* START SOURCE MATERIAL *

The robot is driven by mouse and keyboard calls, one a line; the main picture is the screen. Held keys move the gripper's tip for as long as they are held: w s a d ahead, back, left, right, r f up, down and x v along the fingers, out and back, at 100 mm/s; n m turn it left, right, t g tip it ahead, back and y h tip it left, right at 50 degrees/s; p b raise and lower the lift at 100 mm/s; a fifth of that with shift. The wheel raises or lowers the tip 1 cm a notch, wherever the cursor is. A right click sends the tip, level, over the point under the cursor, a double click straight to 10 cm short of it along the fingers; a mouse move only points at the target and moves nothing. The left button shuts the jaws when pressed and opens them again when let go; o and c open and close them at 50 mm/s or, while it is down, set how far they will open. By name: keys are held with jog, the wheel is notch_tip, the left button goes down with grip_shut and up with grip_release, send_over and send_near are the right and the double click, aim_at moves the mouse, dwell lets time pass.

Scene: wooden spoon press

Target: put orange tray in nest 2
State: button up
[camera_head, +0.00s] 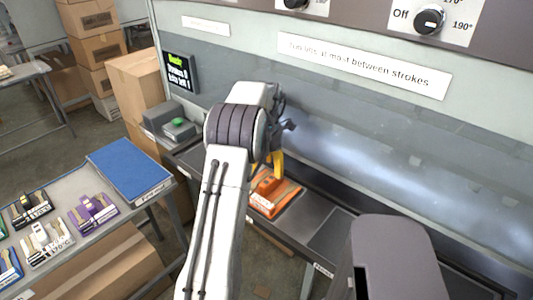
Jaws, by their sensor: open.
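The orange tray (284,202) lies on the dark bed (300,228) at the front of the press, right of my arm. It carries an upright orange part and has a pale label on its front edge. My gripper (274,168) is open, with its yellow fingers just above and behind the upright part. My wrist hides some of the gripper, and I cannot tell if the fingers touch the tray. A flat dark recess (331,233) shows to the right of the tray. A small label (323,270) on the bed's front edge is unreadable, so I cannot tell which place is nest 2.
A side table at left holds a blue mat (130,168), a purple tray (93,212), a white tray (47,243), a black tray (32,209) and others. A grey box with a green button (178,127) stands left of the bed. Cardboard boxes (135,82) stand behind.

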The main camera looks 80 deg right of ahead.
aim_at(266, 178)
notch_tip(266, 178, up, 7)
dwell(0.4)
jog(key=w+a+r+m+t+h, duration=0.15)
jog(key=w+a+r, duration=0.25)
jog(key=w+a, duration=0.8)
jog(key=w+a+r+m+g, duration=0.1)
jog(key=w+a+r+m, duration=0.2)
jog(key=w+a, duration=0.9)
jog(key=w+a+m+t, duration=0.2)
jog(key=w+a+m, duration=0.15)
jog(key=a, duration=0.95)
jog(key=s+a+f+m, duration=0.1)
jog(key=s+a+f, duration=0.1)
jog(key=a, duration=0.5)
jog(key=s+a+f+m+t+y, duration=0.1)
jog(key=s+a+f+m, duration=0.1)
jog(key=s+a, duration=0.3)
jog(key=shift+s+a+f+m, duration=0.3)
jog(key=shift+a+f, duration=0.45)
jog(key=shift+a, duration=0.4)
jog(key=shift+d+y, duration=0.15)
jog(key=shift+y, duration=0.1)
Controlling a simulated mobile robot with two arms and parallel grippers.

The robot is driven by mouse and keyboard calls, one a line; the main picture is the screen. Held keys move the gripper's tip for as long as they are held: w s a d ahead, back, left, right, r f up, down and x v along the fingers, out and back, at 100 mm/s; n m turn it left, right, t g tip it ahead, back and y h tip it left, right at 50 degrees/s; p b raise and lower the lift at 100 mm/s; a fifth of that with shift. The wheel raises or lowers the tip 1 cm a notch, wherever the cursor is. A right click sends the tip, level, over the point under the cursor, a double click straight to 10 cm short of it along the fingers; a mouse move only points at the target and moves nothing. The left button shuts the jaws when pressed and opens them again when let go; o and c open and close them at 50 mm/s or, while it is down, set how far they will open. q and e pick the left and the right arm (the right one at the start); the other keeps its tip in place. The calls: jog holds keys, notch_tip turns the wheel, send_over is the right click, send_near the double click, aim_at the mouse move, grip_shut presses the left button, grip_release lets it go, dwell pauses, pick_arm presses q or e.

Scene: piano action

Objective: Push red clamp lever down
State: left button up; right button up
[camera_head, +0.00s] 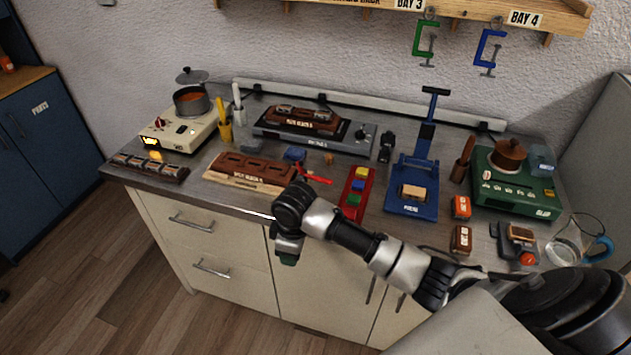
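A small red lever (318,179) shows at the right end of a long brown block, just behind my right wrist. It looks tilted, and its lower end and mount are partly hidden by my arm. The brown block (243,165) lies on a light wooden board (228,181) near the counter's front edge. My right arm comes in from the right, and its gripper (287,257) hangs low in front of the counter's front edge, apart from the lever. Its fingers are small and dark here, so I cannot tell whether they are open. My left gripper is not in view.
A red tray (349,207) with coloured blocks and a blue press (411,200) stand right of the lever. A grey-based machine (315,140) is behind. A hot plate with a pot (191,100) stands left. A glass jug (570,245) is at the right edge.

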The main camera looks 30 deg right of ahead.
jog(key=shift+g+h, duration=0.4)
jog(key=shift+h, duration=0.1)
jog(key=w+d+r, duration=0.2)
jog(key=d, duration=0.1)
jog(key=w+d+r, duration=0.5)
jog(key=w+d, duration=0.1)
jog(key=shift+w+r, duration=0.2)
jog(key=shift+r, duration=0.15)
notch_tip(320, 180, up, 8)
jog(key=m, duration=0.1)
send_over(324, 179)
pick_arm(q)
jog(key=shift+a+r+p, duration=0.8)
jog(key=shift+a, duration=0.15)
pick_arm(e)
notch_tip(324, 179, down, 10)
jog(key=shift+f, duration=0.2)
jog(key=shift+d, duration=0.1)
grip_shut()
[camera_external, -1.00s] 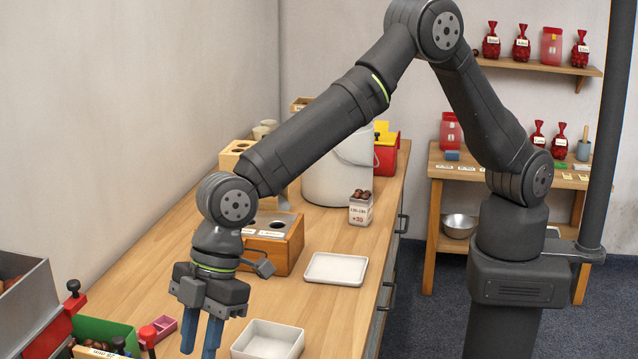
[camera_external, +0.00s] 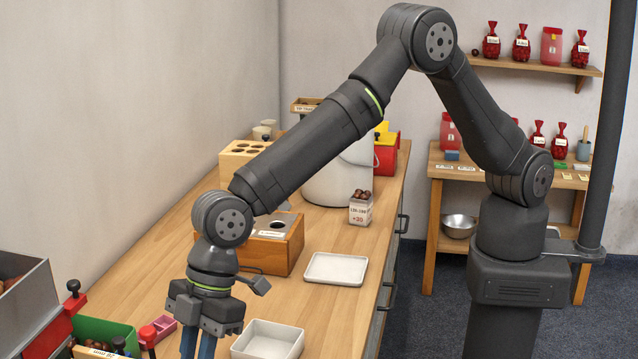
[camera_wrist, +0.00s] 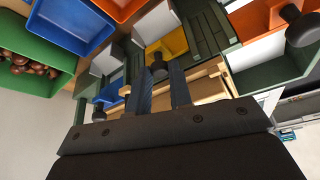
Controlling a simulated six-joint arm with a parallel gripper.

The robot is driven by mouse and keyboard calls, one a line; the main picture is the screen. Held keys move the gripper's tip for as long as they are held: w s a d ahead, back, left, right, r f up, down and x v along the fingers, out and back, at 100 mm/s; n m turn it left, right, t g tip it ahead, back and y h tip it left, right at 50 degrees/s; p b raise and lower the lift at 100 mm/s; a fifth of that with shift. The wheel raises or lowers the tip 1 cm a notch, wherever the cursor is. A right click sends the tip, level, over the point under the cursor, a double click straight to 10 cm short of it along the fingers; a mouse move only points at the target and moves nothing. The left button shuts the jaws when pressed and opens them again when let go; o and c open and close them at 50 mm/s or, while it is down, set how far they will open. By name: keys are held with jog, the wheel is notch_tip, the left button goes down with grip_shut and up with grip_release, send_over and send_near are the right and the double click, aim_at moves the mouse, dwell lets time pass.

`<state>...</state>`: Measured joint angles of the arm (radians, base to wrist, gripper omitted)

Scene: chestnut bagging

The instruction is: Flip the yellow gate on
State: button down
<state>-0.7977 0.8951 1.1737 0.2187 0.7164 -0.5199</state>
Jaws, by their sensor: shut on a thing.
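The yellow gate (camera_wrist: 172,44) shows near the top middle of the wrist view as a yellow panel among dark green frames. A round black knob (camera_wrist: 157,60) stands in front of it. My gripper (camera_wrist: 161,70) has its two blue fingers on either side of this knob and is shut on it. In the external view my gripper (camera_external: 198,350) points down at the bottom left. Its fingertips run out of that picture, so the knob and gate are hidden there.
In the wrist view, a green bin (camera_wrist: 70,60) with chestnuts, a blue bin (camera_wrist: 60,39) and another black knob (camera_wrist: 303,32) are nearby. In the external view, a white tray (camera_external: 268,340) stands close right of my gripper; a wooden block (camera_external: 280,256) stands behind.

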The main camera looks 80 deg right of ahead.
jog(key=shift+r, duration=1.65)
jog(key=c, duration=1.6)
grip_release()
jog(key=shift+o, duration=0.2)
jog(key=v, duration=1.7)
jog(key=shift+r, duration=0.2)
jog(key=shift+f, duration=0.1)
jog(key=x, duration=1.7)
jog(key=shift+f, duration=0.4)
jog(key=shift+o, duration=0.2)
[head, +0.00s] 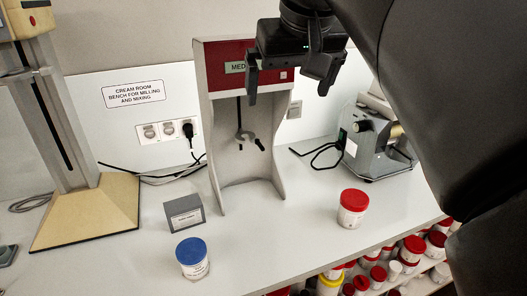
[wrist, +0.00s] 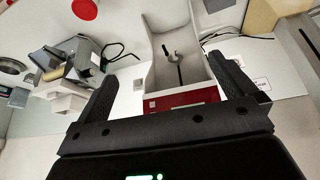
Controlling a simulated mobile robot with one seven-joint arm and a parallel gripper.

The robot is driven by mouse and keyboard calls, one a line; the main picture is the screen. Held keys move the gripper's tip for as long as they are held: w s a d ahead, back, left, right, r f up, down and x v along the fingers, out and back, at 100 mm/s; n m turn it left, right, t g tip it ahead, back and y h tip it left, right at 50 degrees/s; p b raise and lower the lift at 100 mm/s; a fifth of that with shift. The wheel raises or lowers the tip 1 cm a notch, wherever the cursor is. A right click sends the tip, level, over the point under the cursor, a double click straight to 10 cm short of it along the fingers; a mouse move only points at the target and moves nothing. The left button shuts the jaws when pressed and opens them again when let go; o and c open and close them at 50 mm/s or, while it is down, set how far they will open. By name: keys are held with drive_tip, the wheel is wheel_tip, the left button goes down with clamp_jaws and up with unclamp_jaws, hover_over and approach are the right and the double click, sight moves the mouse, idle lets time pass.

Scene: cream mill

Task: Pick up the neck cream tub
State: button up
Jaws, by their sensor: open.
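Two white tubs stand upright on the bench in the head view: one with a blue lid (head: 193,258) at the front left, and one with a red lid (head: 352,208) right of the middle. Their labels are too small to read, so I cannot tell which is the neck cream tub. The red lid (wrist: 85,9) also shows at the top edge of the wrist view. My gripper (head: 288,84) is open and empty, high in front of the red-topped mixer and well above both tubs. Its spread fingers (wrist: 168,88) show in the wrist view.
The mixer stand (head: 203,130) stands at the back middle, with a small grey box (head: 184,213) left of it. A grey machine (head: 375,145) is at right. Several tubs (head: 412,245) fill a shelf below the bench edge.

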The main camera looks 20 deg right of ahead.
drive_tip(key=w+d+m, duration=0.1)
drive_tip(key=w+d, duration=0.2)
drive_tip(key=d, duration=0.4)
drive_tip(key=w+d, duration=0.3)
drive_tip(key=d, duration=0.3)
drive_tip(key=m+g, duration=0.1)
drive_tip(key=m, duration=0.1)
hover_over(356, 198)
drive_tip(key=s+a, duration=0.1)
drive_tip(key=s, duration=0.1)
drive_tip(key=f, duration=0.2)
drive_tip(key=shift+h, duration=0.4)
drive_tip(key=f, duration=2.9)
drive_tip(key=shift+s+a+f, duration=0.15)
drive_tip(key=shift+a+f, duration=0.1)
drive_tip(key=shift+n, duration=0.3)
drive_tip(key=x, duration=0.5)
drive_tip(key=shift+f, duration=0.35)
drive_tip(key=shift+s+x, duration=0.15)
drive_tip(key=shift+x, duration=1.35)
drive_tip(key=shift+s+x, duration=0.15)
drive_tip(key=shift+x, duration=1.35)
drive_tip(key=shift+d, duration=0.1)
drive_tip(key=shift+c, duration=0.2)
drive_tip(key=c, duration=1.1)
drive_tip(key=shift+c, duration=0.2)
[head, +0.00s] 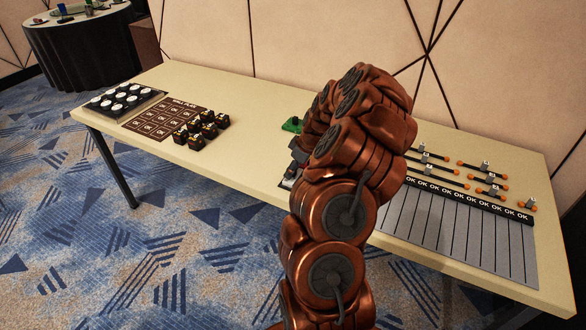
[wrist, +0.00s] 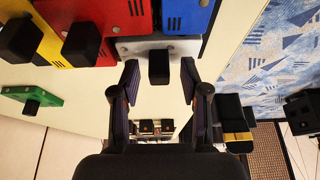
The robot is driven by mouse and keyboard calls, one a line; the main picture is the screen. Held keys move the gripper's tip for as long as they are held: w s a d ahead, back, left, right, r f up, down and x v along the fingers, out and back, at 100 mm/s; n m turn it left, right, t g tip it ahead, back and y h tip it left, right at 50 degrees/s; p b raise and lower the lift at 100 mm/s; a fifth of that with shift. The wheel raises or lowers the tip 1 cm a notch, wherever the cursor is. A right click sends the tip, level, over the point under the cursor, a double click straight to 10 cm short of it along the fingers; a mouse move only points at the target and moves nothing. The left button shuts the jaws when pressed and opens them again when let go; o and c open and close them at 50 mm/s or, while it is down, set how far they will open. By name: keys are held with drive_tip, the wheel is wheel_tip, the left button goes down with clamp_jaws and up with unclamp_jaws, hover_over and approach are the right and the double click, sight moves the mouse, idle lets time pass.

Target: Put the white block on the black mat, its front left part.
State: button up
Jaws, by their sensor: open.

* END SOURCE MATERIAL *

**WHAT YOU WILL DO**: The line with "wrist, gripper omitted)" marks the start and the line with "<state>-0.7977 0.8951 1.1737" marks the end; transcribe every line in that stretch, unchanged.

**EXERCISE RESPONSE**:
`<state>...</state>`: Measured joint angles of the arm (radians, base to wrist, gripper omitted)

Scene: chestnut bagging

The instruction is: Flip the yellow gate on
State: button down
<state>-0.7977 0.8951 1.1737 0.2187 0.7164 -0.5199</state>

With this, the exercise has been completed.